(Robot episode records)
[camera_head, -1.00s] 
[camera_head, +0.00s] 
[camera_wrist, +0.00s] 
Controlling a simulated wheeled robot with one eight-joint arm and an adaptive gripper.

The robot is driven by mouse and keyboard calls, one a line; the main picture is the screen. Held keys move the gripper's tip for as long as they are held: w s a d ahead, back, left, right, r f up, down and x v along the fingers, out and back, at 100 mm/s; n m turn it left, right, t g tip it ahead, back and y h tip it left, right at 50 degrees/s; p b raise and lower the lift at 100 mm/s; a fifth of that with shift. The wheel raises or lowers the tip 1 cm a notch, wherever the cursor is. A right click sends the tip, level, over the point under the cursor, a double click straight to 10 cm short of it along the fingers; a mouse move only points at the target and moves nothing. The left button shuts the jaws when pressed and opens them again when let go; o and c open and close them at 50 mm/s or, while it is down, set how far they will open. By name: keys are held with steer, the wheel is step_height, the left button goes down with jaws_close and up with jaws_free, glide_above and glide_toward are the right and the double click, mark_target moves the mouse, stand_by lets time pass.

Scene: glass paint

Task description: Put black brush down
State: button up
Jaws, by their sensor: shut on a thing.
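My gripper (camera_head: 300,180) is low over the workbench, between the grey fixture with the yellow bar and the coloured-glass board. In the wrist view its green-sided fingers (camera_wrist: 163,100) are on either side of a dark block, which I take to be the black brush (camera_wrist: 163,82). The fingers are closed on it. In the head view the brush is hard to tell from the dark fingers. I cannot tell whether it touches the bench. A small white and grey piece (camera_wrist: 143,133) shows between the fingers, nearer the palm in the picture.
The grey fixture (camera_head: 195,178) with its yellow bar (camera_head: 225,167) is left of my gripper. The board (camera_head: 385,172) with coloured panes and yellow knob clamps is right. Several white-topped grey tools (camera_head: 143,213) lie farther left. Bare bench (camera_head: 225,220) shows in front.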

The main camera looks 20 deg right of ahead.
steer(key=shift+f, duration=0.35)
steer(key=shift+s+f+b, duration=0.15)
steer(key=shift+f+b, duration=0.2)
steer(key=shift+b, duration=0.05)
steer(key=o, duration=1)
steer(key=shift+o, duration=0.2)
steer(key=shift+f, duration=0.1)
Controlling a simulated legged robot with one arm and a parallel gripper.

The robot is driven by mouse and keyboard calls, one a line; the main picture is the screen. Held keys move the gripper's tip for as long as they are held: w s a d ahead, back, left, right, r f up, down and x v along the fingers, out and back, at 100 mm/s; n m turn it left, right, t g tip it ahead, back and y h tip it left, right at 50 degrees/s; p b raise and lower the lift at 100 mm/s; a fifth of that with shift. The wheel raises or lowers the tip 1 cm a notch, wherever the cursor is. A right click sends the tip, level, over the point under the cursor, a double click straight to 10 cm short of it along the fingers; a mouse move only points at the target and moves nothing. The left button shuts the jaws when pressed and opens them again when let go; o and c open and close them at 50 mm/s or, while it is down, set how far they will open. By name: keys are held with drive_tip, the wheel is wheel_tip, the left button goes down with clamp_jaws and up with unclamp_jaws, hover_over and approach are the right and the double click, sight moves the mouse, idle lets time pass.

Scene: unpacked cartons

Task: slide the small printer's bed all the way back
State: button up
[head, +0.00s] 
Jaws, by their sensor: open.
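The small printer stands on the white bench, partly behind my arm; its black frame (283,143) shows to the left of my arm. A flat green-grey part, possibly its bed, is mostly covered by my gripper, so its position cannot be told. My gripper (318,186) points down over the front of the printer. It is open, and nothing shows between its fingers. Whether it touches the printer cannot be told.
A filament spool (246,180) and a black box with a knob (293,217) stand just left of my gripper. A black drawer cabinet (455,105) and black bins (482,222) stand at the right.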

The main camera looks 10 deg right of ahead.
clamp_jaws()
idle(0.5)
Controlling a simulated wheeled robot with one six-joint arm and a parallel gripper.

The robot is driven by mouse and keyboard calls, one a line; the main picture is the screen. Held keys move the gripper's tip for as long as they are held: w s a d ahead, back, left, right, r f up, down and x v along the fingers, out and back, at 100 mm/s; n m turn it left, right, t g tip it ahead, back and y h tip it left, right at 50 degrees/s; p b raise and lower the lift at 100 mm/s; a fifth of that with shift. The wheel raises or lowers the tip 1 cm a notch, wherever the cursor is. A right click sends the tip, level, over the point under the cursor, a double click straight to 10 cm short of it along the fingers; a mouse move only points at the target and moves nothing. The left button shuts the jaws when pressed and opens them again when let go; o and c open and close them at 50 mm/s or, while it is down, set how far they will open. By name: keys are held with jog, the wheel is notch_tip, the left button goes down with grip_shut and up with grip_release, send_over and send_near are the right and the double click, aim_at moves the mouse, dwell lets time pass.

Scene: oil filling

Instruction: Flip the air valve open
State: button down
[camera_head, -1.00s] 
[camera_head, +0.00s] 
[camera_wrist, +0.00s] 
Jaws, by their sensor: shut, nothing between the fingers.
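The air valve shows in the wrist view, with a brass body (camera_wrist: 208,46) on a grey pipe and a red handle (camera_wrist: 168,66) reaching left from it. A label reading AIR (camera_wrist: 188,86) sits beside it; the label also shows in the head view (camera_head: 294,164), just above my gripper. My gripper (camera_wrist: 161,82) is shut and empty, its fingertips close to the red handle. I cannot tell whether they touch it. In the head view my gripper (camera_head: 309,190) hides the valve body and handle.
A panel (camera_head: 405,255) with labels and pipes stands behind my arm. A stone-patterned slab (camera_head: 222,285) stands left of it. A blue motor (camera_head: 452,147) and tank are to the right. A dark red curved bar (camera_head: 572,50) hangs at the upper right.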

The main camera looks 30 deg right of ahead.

--

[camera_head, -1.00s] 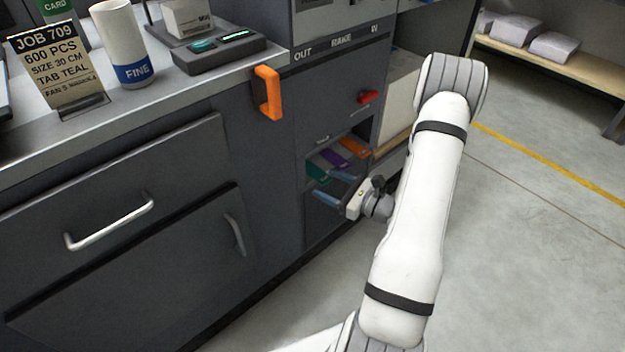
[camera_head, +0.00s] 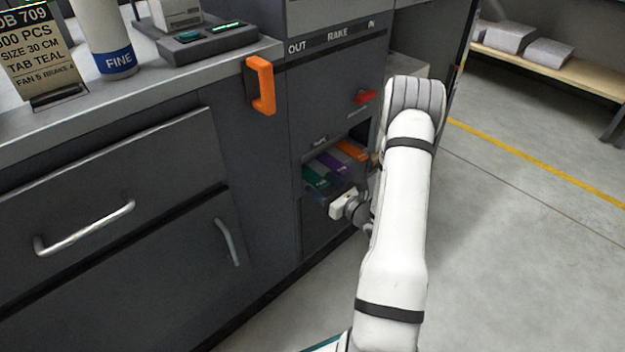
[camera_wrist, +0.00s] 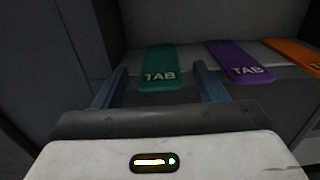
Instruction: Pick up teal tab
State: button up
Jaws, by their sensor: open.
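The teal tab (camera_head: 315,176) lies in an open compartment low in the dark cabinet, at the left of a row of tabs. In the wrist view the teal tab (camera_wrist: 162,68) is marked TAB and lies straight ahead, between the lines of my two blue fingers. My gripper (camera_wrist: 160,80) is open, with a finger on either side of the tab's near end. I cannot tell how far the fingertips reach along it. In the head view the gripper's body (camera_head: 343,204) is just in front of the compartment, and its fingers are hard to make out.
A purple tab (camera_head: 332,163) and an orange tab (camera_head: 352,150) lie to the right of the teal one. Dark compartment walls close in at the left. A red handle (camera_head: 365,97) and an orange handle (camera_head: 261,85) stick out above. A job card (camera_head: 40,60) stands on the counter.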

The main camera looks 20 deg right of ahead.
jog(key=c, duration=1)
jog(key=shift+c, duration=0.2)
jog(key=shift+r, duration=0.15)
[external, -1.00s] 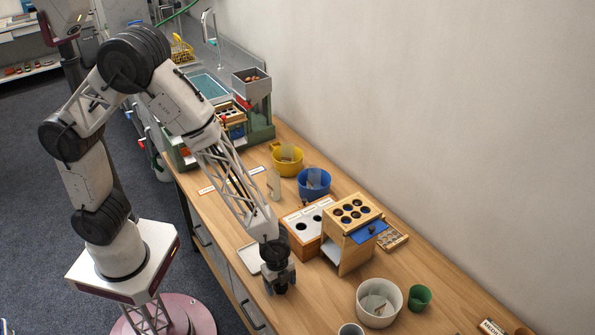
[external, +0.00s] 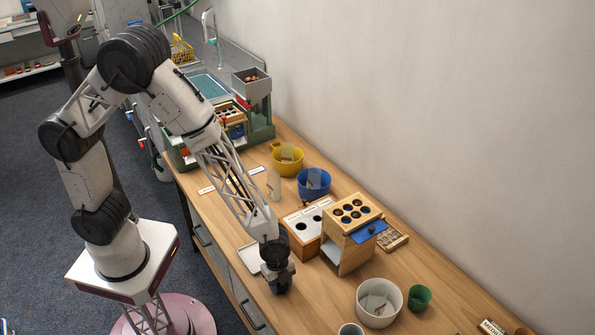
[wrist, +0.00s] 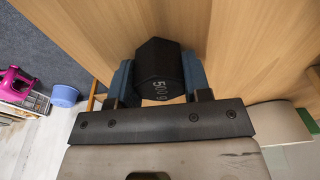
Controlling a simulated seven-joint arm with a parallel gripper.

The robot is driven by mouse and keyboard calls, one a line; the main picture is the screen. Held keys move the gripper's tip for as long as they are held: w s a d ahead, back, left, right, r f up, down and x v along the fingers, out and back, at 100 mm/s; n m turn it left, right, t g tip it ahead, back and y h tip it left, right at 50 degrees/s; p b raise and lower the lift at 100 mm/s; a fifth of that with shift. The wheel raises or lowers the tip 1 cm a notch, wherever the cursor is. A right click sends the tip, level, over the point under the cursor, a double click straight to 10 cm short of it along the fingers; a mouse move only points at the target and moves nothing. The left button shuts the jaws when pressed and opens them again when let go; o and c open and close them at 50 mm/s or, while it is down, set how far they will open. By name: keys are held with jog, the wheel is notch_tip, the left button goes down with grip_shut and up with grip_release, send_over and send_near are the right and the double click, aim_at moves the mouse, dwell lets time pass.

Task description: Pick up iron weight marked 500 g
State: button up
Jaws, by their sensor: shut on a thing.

GOAL
Starting at the line containing "[wrist, +0.00s]" and stopping after the line containing "Controlling a simulated seven-joint", give the lines again exactly and leave out every image.

THE COMPLETED TASK
[wrist, +0.00s] 
Controlling a simulated seven-joint arm with a parallel gripper.

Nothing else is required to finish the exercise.